Harry's Place has long since been called out for the nasty, wingnut toilet that it is, and now even the reasonable posts they put up are so tainted by the lying bullshit the Saucers proliferate that no sane person would take them seriously. Professor Norm spends his evenings grousing and bitching like an aging drag queen; David Aaronovitch can't publish a recipe for beans on toast without attracting four thousand comments calling him a paid mouthpiece for the status quo.
Meanwhile, the Euston Manifesto continues to languish in obscurity and Ollie Kamm's output is recognised as the tepid, right wing bumfluff it is.
Tragedy in the classical hubris/nemesis form has struck HP mentalist David T., who increasingly resembles a late-period Richard Nixon, large scotch in hand, presiding over a party of hateful wingnuts from a darkened Oval Office while feverishly scribbling new names onto his enemies list. Nick Cohen - the only one of them who struck me as being a really unpleasant and probably deranged person - is surely only weeks away from dismissal from The Observer for submitting a column scrawled in his own faeces.

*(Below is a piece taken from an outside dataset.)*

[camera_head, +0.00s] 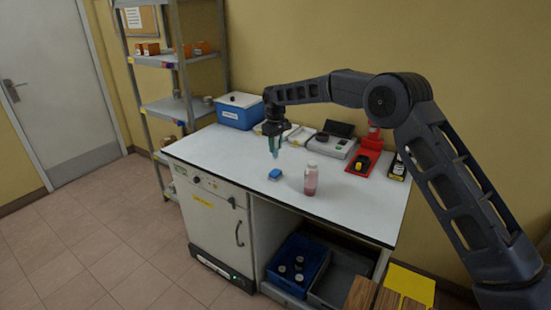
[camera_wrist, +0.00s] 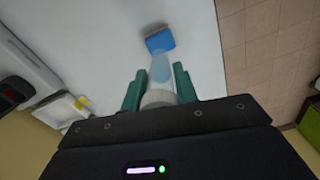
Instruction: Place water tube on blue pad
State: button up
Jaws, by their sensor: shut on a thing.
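The blue pad (camera_head: 275,174) lies on the white bench top, and it also shows near the top of the wrist view (camera_wrist: 160,40). My gripper (camera_head: 274,143) is above the bench, a little above and beside the pad in the head view. In the wrist view its green fingers (camera_wrist: 158,85) are shut on the water tube (camera_wrist: 160,70), a clear, pale blue tube with a tapered end pointing toward the pad. In the head view the tube is small and mostly hidden between the fingers. The tube appears apart from the pad.
A bottle with reddish liquid (camera_head: 311,181) stands right of the pad. A blue box (camera_head: 240,110), a grey device (camera_head: 332,146) and a red holder (camera_head: 364,162) line the back. The left and front of the bench top (camera_head: 225,160) are clear.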

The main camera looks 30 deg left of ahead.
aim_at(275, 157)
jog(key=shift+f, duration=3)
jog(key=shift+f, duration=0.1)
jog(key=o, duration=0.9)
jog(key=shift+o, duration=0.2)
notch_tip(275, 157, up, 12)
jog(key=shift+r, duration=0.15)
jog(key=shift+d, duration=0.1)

So the world's moved on, thankfully rendering the Decents and myself obsolete. The wreckage the Blairite project has left is going to be swept away and something new built in its place, but it seems clear it'll happen without the assistance of mid-life crisis-stricken ex-Trots demanding that the Left condemn every news story that plops into their email inbox, and calling anyone who fails to show sufficient enthusiasm for the task a Nazi.
Why, if it weren't for the still-raging wars and the gruesome, 27-car pileup that is the Labour Party, I'd almost call it a happy ending.